TO BE DONE: Using the listing below, select the lines with the word "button" and copy them.

SUPPLIED DATA:
_____

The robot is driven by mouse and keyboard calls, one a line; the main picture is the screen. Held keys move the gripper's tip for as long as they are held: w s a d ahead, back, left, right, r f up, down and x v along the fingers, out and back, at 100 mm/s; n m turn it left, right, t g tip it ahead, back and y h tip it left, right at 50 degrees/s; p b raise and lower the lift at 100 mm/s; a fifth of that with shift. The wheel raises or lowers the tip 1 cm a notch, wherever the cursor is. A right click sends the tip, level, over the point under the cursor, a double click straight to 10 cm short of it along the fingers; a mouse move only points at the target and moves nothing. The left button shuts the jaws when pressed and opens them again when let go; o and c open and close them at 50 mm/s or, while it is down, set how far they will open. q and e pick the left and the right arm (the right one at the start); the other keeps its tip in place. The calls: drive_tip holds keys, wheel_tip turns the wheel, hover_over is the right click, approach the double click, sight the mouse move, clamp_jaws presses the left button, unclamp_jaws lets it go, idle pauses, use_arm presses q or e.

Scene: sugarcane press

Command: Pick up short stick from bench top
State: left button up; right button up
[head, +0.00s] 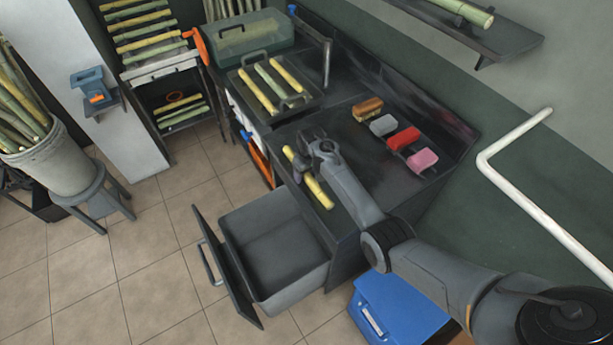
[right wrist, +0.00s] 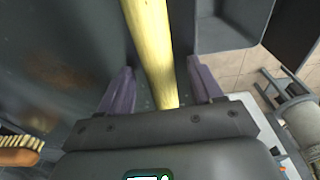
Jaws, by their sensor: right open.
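A short yellow stick (head: 319,191) lies on the dark bench top near its front edge, above the open drawer. Its middle is partly hidden by my right gripper (head: 301,158) in the head view. In the right wrist view the stick (right wrist: 150,45) runs between the two spread fingers of my right gripper (right wrist: 160,84). The fingers are open on either side of it, with a gap visible on both sides. My left gripper is not in view.
A tray (head: 316,97) with several sticks lies farther back on the bench, beside a lidded clear box (head: 247,36). A brush (head: 367,108) and grey, red and pink blocks lie to the right. The open drawer (head: 276,245) juts out below.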

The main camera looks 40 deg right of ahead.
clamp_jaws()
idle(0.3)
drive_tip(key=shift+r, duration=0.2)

_____

TASK RESULT:
The robot is driven by mouse and keyboard calls, one a line; the main picture is the screen. Held keys move the gripper's tip for as long as they are held: w s a d ahead, back, left, right, r f up, down and x v along the fingers, out and back, at 100 mm/s; n m turn it left, right, t g tip it ahead, back and y h tip it left, right at 50 degrees/s; p b raise and lower the lift at 100 mm/s; a fifth of that with shift. The wheel raises or lowers the tip 1 cm a notch, wherever the cursor is. A right click sends the tip, level, over the point under the cursor, a double click straight to 10 cm short of it along the fingers; a mouse move only points at the target and moves nothing. The left button shuts the jaws when pressed and opens them again when let go; o and c open and close them at 50 mm/s or, while it is down, set how far they will open. q and e pick the left and the right arm (the right one at the start); the other keeps its tip in place. The calls: drive_tip holds keys, wheel_tip turns the wheel, hover_over is the right click, approach the double click, sight the mouse move, clamp_jaws presses the left button, unclamp_jaws lets it go, idle pauses, use_arm presses q or e.
State: left button up; right button up

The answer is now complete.